## [Dataset extract]
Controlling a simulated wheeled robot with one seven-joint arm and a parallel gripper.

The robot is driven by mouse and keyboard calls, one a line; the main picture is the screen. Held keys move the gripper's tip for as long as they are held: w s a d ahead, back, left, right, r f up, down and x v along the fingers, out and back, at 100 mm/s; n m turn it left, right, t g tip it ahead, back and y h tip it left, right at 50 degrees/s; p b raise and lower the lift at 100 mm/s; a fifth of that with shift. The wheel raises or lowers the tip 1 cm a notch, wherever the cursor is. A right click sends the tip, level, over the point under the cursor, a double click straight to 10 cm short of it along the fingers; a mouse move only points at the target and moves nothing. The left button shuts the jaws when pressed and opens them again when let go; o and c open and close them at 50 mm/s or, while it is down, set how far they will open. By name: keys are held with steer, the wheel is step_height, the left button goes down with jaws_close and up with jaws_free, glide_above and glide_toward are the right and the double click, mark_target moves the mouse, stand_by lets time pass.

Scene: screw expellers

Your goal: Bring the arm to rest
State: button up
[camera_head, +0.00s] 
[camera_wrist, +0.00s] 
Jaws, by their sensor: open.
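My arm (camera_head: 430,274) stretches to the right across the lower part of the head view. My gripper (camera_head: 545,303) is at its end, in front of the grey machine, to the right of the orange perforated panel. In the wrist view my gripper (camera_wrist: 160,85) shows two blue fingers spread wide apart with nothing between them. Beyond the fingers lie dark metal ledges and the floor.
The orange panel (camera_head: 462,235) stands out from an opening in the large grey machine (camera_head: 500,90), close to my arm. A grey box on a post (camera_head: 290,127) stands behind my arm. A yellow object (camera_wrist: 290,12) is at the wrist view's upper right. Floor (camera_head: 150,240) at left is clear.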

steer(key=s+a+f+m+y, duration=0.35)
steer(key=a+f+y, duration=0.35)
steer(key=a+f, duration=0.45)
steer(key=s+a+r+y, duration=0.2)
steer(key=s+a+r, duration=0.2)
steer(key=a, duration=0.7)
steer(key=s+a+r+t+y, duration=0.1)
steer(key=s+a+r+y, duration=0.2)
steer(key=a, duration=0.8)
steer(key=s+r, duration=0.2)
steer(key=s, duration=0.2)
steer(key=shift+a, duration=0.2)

## [Your goal]
Transcribe all of the material exactly. Omit nothing.

## [Exercise answer]
Controlling a simulated wheeled robot with one seven-joint arm and a parallel gripper.

The robot is driven by mouse and keyboard calls, one a line; the main picture is the screen. Held keys move the gripper's tip for as long as they are held: w s a d ahead, back, left, right, r f up, down and x v along the fingers, out and back, at 100 mm/s; n m turn it left, right, t g tip it ahead, back and y h tip it left, right at 50 degrees/s; p b raise and lower the lift at 100 mm/s; a fifth of that with shift. The wheel raises or lowers the tip 1 cm a notch, wherever the cursor is. A right click sends the tip, level, over the point under the cursor, a double click straight to 10 cm short of it along the fingers; a mouse move only points at the target and moves nothing. The left button shuts the jaws when pressed and opens them again when let go; o and c open and close them at 50 mm/s or, while it is down, set how far they will open. By name: keys are held with steer, the wheel is step_height, the left button goes down with jaws_close and up with jaws_free, glide_above and glide_toward are the right and the double click, mark_target moves the mouse, stand_by lets time pass.

Scene: screw expellers

Your goal: Bring the arm to rest
State: button up
[camera_head, +0.00s] 
[camera_wrist, +0.00s] 
Jaws, by their sensor: open.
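My arm (camera_head: 430,274) stretches to the right across the lower part of the head view. My gripper (camera_head: 545,303) is at its end, in front of the grey machine, to the right of the orange perforated panel. In the wrist view my gripper (camera_wrist: 160,85) shows two blue fingers spread wide apart with nothing between them. Beyond the fingers lie dark metal ledges and the floor.
The orange panel (camera_head: 462,235) stands out from an opening in the large grey machine (camera_head: 500,90), close to my arm. A grey box on a post (camera_head: 290,127) stands behind my arm. A yellow object (camera_wrist: 290,12) is at the wrist view's upper right. Floor (camera_head: 150,240) at left is clear.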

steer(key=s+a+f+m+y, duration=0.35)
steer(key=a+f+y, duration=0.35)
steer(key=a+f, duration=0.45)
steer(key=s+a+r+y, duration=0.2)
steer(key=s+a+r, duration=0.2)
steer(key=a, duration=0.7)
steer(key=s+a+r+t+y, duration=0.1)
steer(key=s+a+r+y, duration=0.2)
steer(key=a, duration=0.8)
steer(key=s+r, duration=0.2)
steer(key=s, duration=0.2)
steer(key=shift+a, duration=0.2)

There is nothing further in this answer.